## WHAT YOU HAVE TO DO
Could you output each line of the data that follows exactly?

## PROVIDED DATA
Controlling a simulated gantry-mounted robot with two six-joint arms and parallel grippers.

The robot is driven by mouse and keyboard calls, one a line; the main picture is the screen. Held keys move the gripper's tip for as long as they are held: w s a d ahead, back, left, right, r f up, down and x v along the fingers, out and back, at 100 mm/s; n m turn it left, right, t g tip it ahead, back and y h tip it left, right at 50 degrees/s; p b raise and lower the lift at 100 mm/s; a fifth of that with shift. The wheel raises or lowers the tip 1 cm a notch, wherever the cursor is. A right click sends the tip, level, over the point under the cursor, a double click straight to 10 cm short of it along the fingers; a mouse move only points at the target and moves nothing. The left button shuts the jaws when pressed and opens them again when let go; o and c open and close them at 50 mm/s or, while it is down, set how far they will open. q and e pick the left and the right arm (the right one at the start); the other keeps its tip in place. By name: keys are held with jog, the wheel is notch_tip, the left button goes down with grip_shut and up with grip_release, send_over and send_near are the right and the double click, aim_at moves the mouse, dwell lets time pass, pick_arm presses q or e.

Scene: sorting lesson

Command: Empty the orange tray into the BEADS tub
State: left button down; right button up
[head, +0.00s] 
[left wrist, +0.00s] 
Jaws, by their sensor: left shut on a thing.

## WRITTEN SOLUTION
Controlling a simulated gantry-mounted robot with two six-joint arms and parallel grippers.

The robot is driven by mouse and keyboard calls, one a line; the main picture is the screen. Held keys move the gripper's tip for as long as they are held: w s a d ahead, back, left, right, r f up, down and x v along the fingers, out and back, at 100 mm/s; n m turn it left, right, t g tip it ahead, back and y h tip it left, right at 50 degrees/s; p b raise and lower the lift at 100 mm/s; a fifth of that with shift. The wheel raises or lowers the tip 1 cm a notch, wherever the cursor is. A right click sends the tip, level, over the point under the cursor, a double click straight to 10 cm short of it along the fingers; a mouse move only points at the target and moves nothing. The left button shuts the jaws when pressed and opens them again when let go; o and c open and close them at 50 mm/s or, while it is down, set how far they will open. q and e pick the left and the right arm (the right one at the start); the other keeps its tip in place. By name: keys are held with jog, the wheel is notch_tip, the left button goes down with grip_shut and up with grip_release, send_over and send_near are the right and the double click, aim_at moves the mouse, dwell lets time pass, pick_arm presses q or e.

Scene: sorting lesson

Command: Empty the orange tray into the BEADS tub
State: left button down; right button up
[head, +0.00s] 
[left wrist, +0.00s] 
Jaws, by their sensor: left shut on a thing.

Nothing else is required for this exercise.